Another announcement from a few weeks ago was the partnership with T-Mobile, because T-Mobile owns Octopus, which places screens and devices in the back seats of ride shares. That’s some 50,000 screens across the US, and we have an exclusive partnership.
If you look at how retail media networks have evolved, they start with the on-site activation, then they move to on-site plus off-site ads [this would be adding a third-party DSP], and then from performance-only advertising to performance plus branding. We have all the pieces along that track.
How do you try to balance the ad revenue opportunity with the customer experience, since those always seem to be in tension?
There are trade-offs at times, which is when ads can help monetize and increase revenues, but, you know, on the other side, if you look at other methods for the business, there will be a downside.

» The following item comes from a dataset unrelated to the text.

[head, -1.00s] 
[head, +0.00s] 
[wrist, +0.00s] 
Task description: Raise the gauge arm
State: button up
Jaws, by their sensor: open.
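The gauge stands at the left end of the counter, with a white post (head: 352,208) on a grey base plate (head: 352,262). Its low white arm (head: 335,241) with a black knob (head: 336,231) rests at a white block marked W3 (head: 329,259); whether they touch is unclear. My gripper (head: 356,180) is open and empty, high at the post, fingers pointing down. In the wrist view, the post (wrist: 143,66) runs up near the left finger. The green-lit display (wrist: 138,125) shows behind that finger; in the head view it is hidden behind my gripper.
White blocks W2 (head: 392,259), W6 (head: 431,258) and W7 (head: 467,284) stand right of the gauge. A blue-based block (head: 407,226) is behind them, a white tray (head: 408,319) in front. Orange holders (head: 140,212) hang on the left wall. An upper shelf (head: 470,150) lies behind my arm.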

Those are all fair questions. And internally – take this with a grain of salt because I have been here only some weeks – but from this perspective [Tauro means his position within the media company, as opposed to his history on the advertising side], the challenge is to elevate ads from being just an extra revenue source to something that contributes to the overall business flywheel.
For us, gaining ad revenue at the expense of consumer demand for Uber apps is not a win. We want to elevate demand generation for the entire business, not just ad revenue.
How to resolve those trade-offs? For a tech company, it means you run experiments. You A/B test, learn about your customers and what’s right for restaurants and continue testing and iterating.